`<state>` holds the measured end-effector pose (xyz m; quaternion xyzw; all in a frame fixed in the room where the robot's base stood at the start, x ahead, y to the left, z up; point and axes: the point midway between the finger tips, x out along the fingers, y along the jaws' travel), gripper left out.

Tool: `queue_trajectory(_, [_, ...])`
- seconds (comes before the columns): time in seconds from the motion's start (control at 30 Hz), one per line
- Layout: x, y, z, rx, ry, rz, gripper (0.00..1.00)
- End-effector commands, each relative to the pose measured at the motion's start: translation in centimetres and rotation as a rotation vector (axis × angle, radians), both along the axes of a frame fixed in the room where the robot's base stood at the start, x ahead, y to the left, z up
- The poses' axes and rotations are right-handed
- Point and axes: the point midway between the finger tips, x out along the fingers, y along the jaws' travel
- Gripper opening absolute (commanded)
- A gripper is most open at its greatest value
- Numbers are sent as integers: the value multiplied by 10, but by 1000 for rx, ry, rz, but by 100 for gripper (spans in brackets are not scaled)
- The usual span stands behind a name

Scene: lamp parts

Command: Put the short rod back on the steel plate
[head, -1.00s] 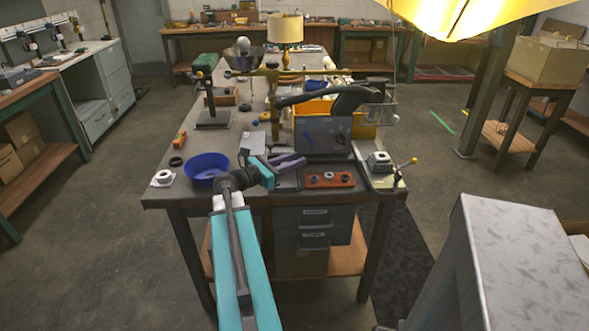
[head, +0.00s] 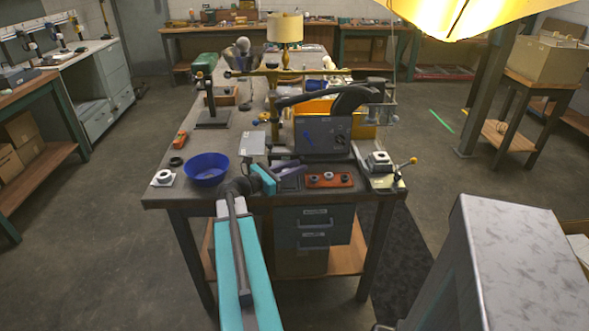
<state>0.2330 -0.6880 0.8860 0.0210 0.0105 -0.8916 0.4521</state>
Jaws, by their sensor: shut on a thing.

EXERCISE DESCRIPTION — Pictures are to be left out; repeat all the remaining data exactly.

EXERCISE RESULT —
`<state>` holds the measured end-effector pose (xyz m; quaternion xyzw; all in a frame fixed in the room where the robot's base stood at the start, x ahead, y to the left, z up; point and axes: the point midway between the finger tips, x out along the fingers, y along the jaws' travel), gripper left out.

Tool: `queue_trajectory(_, [_, ...])`
- seconds (comes before the columns): time in seconds from the motion's start (control at 30 Hz), one per line
- Layout: x, y, z, rx, ry, rz, gripper (0.00..1.00)
- End-effector commands, each relative to the pose measured at the motion's start: translation in centimetres and rotation as a rotation vector (axis × angle, radians), both along the axes of a frame fixed in the room where the robot's base stood at the start, x ahead, y to the left, z up
- The poses' axes and rotations are right-handed
- Point and axes: the point midway between the finger tips, x out along the fingers, y along the jaws' travel
- Gripper opening absolute (commanded)
- A gripper is most open at its greatest value
- Numbers are sent as integers: the value multiplied by 10, but by 1000 for rx, ry, rz, but by 100 for gripper (spans in brackets are not scaled)
- The usual span stands behind a name

Scene: lamp parts

Command: Put the short rod back on the steel plate
[head, -1.00s] 
[head, +0.00s] 
<state>0.2330 -0.6880 0.8860 0.0210 0.0105 -0.8916 0.4521</state>
Jaws, by their sensor: shut on a thing.

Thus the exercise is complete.